Compare and contrast Essay
Compare and contrast
Everyday, stereotype is used in the society. Sometimes, when people use stereotype on other people, they don’t even recognize it because it’s so common and is ignored by the society. It’s a way to judge people through their common believes based on ethnicity, gender, skin color, appearance and language of the people who are being judged. For example, when people see a Vietnamese woman in her 20’s, 30’s and 40’s just migrated to America, they would assume that she will be working in a nail salon and flirt with some rich guys to get married with. Being stereotype is difficult deal with, and it’s really offended and hurtful. “The Myth of the Latin woman: I Just Met a Girl Named Maria” by Judith Ortiz Cofer and “Mother Tongue” by Amy Tan share some common and different stereotypes that they had to go through. In the story “The Myth of the Latin Woman: I just met a Girl Named Maria”, Judith Cofer wrote about her experiences being stereotyped as a Latin woman. In “Mother Tongue,” Amy shared her personal experiences being stereotyped with her language’s barrier.
Even though the two female authors shared the similarity for being stereotyped by the society, they faced different situations on the way they were stereotyped. In “The Myth of The Latin Women”, there are numerous stereotypes that Latin women are judged for. Being a Latin woman, Cofer was judged falsely. Clothing in the Latin culture is a means of expression. Cofer explains that woman and girls often wear brightly colored outfits, specifically dresses and skirts. The clothing that Latin women wear also has an influence on how others might see them. Cofer describes that, “As young girls, it was our mothers who influenced our decisions about clothes and colors,” Unfortunately, the media twisted this tradition, making it translate into “Hispanic women as the hot tamale or sexual firebrand” (245).
Another stereotype that Cofer experienced was that of the level and rate of her maturity. Latin women are often seen in a seductive way. Some people may mistake the way they dress as a sign as someone who is older, more mature, and more experienced than their actual age. “When a Puerto Rican girl dressed in her idea of what is attractive meets a man from the mainstream culture, …a clash is likely to take place,” (246). Cofer lived this and states how when a boy kissed her and she didn’t respond, “‘I thought you Latin girls were supposed to mature early,’” (246). Cofer speaks of this incident as another example as stereotyping by the media. This boy was brought up believing that girls who dressed in a certain “sexy” fashion must be different and more mature. Latin women are also shown in a different light in the media as apposed to white women. You often see Hispanic women in domestic roles, which leads them being cataloged.
Another incident where Cofer was stereotyped took place when she was older. Cofer was at a restaurant where she was doing her first poetry reading. A woman called her over to her table and “she ordered a cup of coffee from me (Cofer) assuming I was the waitress,” (247). Cofer recognizes that Latin woman are often put into a box that limit them to domestic duties. It is a stereotype that most Latin women have jobs that are more in the service end of domestic duties, i.e. waitresses, laundresses, housekeepers. Cofer used her poetry reading as a way to show all that just because she was Latin did not mean that she was illiterate or uneducated.
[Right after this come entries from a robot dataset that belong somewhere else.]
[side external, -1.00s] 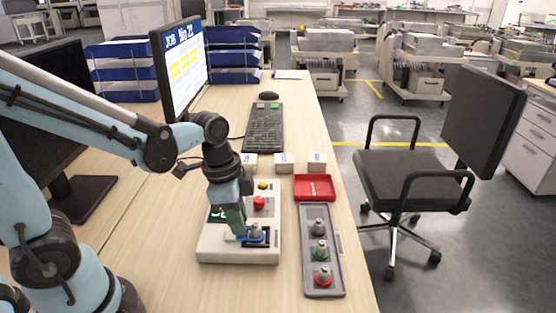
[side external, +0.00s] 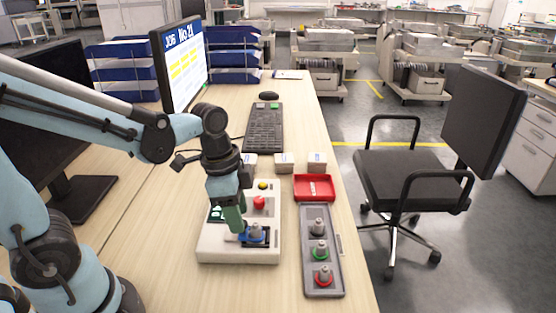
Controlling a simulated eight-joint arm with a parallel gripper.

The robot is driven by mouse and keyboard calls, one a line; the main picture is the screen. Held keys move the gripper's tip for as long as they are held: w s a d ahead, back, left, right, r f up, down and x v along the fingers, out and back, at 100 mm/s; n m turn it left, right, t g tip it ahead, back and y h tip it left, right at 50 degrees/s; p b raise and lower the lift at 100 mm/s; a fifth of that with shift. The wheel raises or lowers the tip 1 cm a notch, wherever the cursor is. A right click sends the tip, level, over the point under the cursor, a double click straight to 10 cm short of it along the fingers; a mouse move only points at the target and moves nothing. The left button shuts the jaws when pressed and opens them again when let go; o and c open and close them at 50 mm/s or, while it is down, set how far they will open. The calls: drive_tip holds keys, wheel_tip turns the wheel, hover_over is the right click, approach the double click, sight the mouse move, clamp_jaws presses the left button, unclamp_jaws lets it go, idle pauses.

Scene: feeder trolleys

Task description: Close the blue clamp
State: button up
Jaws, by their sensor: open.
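The blue clamp (side external: 257,237) is on the front part of a white box (side external: 235,257) on the desk. A grey nozzle-like piece stands upright at it. The clamp is small here, and I cannot tell whether it is open or closed. My gripper (side external: 238,230) points down over the box, just left of the clamp, with its jaws open. Its fingertips are close to the clamp's left side; I cannot tell whether they touch it. The gripper hides part of the box and its small display.
A red button (side external: 259,202) and a yellow button (side external: 263,185) sit behind the clamp. A grey tray (side external: 310,284) with several ringed nozzles stands to the right, below a red tray (side external: 299,195). A keyboard (side external: 265,127) and small white boxes (side external: 284,163) lie behind.

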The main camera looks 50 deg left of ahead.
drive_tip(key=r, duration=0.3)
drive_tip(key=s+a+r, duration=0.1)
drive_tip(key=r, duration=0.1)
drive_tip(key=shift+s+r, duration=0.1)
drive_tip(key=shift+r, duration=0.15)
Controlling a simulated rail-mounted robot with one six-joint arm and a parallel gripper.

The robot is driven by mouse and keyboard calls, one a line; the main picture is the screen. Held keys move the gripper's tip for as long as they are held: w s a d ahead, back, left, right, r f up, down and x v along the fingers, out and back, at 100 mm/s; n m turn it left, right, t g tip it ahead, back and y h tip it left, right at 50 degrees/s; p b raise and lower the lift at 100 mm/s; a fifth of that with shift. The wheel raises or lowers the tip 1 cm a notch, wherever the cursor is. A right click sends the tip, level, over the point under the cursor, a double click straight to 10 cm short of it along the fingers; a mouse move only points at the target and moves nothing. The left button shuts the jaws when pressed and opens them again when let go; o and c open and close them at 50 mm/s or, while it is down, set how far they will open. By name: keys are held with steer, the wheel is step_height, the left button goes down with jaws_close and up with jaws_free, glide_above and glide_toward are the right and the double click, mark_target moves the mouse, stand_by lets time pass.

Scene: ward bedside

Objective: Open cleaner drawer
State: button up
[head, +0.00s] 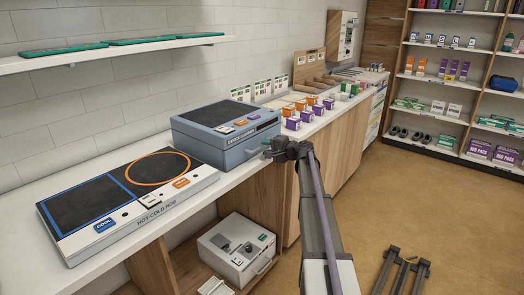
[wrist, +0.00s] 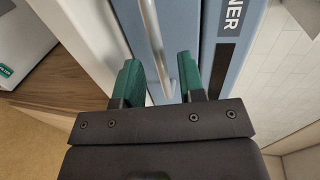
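The cleaner (head: 222,140) is a blue-grey box with a dark top panel, standing on the white counter in the head view. Its drawer front carries a pale bar handle (head: 262,127) and looks flush with the body. My gripper (head: 272,147) is at the right end of that front. In the wrist view the cleaner's blue face (wrist: 225,50) shows part of a label ending in "NER". The green fingers of my gripper (wrist: 158,82) are apart, with the metal handle (wrist: 150,35) running between them. I cannot tell whether either finger touches it.
A hot-cold hob (head: 125,195) sits left of the cleaner on the counter (head: 205,190). Small boxes (head: 300,110) stand beyond it. A white appliance (head: 237,250) rests on the low shelf beneath. Stocked shelves (head: 450,85) stand at the back right; the floor between is mostly clear.

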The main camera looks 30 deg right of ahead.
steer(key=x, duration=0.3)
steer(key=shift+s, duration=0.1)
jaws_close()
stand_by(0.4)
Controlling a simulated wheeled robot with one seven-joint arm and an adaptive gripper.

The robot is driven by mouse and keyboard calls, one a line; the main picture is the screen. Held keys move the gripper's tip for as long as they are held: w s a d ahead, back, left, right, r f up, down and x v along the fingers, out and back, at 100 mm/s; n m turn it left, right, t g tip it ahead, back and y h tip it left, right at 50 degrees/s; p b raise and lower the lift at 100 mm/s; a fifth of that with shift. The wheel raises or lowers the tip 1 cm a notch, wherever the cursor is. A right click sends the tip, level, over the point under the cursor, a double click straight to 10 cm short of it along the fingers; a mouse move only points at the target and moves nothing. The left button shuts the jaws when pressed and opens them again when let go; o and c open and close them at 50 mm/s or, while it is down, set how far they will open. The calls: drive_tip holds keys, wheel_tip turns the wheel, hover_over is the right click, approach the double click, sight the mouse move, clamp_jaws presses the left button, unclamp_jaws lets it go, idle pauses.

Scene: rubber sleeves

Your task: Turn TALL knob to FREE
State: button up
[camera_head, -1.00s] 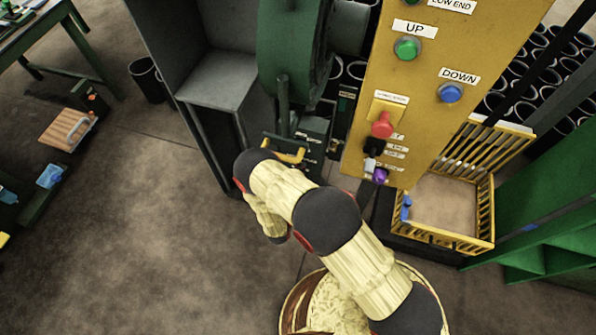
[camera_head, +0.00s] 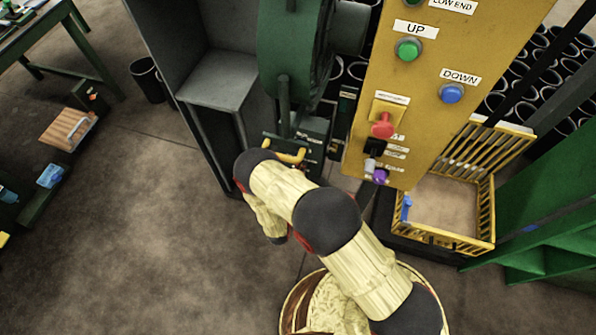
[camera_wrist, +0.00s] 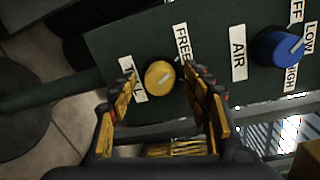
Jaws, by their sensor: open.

In this essay, Tan is likely to reach out to immigrant families that went through similar hardships on communication that she and her mother experienced. To many people, language was not seen as a form of communication, but as a barrier that cut them off from the world. This was a common problem for people coming from other countries or who grew up under privileged.
In any society something that is common to one person can seem unusual to another. Because of this confusion, stereotypes and prejudice can be formed. Cofer wrote this essay “The Myth of the Latin woman: I Just Met a Girl Named Maria,” as a way to expose the ongoing stereotyping Latin woman face. Cofer analyzes her experiences and shares her opinions on why they even happened. Cofer shared how the way Latin women dress is not to be “sexy” or to attract men. The women dress like that because thats is how there mothers dressed on hot islands. It was common to wear bright colored dress on a tropical island and not heavy clothing to stay cool. It is also a misconception that Latin girls are “fast” when it comes to their maturity.
Because they are seen in an alluring way, some people maybe think they are more sexually mature. Cofer clarifies that this is not the case, Latin girls mature and grow at the same rate as any other girl. Cofer also told a story of how because of her race a woman assumed she was a waitress in a restaurant. Another way of discrimination to Latin women, that all of them have jobs in the domestic field. Cofer really brings to light how easy it is to judge a person and use a stereotype against them. Cofer shows that if people took the time to talk and understand other cultures then all of these misunderstanding, wouldn’t be turned into stereotyping. Supporting Cofer in her efforts to stop this stereotyping from happening could make a big difference in how everyone will treat each other.